WHAT THE TASK REQUIRES: Retype the complete listing exactly as it appears.

STORED DATA:

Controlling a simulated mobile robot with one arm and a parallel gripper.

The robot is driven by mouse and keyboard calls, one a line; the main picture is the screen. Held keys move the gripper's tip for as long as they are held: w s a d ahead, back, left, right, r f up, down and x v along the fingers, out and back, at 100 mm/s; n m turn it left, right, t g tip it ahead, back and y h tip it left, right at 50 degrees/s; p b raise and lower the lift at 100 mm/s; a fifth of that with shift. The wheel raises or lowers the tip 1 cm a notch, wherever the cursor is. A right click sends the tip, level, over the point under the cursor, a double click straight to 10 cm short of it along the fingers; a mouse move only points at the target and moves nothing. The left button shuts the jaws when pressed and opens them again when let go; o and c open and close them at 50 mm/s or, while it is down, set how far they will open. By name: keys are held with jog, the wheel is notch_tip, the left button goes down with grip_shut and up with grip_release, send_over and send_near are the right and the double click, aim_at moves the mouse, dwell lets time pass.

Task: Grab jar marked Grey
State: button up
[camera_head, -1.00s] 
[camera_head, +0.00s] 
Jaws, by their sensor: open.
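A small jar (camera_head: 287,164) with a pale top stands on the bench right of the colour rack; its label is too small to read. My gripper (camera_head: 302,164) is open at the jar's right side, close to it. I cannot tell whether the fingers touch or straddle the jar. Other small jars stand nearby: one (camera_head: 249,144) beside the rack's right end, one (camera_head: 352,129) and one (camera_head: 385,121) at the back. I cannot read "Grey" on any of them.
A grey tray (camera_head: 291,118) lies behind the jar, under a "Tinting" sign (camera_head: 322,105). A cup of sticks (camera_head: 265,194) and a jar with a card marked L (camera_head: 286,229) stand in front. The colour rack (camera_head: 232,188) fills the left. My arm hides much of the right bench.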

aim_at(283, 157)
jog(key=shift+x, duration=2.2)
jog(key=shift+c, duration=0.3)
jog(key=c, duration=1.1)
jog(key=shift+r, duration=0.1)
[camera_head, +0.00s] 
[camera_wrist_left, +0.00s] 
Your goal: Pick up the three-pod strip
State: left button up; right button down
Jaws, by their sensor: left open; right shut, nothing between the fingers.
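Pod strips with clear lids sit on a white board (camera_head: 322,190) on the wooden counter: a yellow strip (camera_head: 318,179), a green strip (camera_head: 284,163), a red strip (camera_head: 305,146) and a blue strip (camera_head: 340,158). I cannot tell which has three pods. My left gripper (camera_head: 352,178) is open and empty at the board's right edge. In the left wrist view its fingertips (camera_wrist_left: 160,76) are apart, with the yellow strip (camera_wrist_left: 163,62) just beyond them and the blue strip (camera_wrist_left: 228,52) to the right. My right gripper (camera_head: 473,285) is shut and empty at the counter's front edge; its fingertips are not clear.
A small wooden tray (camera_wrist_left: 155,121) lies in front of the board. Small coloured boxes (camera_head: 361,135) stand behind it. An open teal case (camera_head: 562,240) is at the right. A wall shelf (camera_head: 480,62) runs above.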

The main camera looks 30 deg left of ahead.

COMPLETE ANSWER:
Controlling a simulated mobile robot with one arm and a parallel gripper.

The robot is driven by mouse and keyboard calls, one a line; the main picture is the screen. Held keys move the gripper's tip for as long as they are held: w s a d ahead, back, left, right, r f up, down and x v along the fingers, out and back, at 100 mm/s; n m turn it left, right, t g tip it ahead, back and y h tip it left, right at 50 degrees/s; p b raise and lower the lift at 100 mm/s; a fifth of that with shift. The wheel raises or lowers the tip 1 cm a notch, wherever the cursor is. A right click sends the tip, level, over the point under the cursor, a double click straight to 10 cm short of it along the fingers; a mouse move only points at the target and moves nothing. The left button shuts the jaws when pressed and opens them again when let go; o and c open and close them at 50 mm/s or, while it is down, set how far they will open. By name: keys are held with jog, the wheel is notch_tip, the left button goes down with grip_shut and up with grip_release, send_over and send_near are the right and the double click, aim_at moves the mouse, dwell lets time pass.

Task: Grab jar marked Grey
State: button up
[camera_head, -1.00s] 
[camera_head, +0.00s] 
Jaws, by their sensor: open.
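A small jar (camera_head: 287,164) with a pale top stands on the bench right of the colour rack; its label is too small to read. My gripper (camera_head: 302,164) is open at the jar's right side, close to it. I cannot tell whether the fingers touch or straddle the jar. Other small jars stand nearby: one (camera_head: 249,144) beside the rack's right end, one (camera_head: 352,129) and one (camera_head: 385,121) at the back. I cannot read "Grey" on any of them.
A grey tray (camera_head: 291,118) lies behind the jar, under a "Tinting" sign (camera_head: 322,105). A cup of sticks (camera_head: 265,194) and a jar with a card marked L (camera_head: 286,229) stand in front. The colour rack (camera_head: 232,188) fills the left. My arm hides much of the right bench.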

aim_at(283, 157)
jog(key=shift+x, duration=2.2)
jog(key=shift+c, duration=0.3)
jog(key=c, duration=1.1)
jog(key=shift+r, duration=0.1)
[camera_head, +0.00s] 
[camera_wrist_left, +0.00s] 
Your goal: Pick up the three-pod strip
State: left button up; right button down
Jaws, by their sensor: left open; right shut, nothing between the fingers.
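Pod strips with clear lids sit on a white board (camera_head: 322,190) on the wooden counter: a yellow strip (camera_head: 318,179), a green strip (camera_head: 284,163), a red strip (camera_head: 305,146) and a blue strip (camera_head: 340,158). I cannot tell which has three pods. My left gripper (camera_head: 352,178) is open and empty at the board's right edge. In the left wrist view its fingertips (camera_wrist_left: 160,76) are apart, with the yellow strip (camera_wrist_left: 163,62) just beyond them and the blue strip (camera_wrist_left: 228,52) to the right. My right gripper (camera_head: 473,285) is shut and empty at the counter's front edge; its fingertips are not clear.
A small wooden tray (camera_wrist_left: 155,121) lies in front of the board. Small coloured boxes (camera_head: 361,135) stand behind it. An open teal case (camera_head: 562,240) is at the right. A wall shelf (camera_head: 480,62) runs above.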

The main camera looks 30 deg left of ahead.

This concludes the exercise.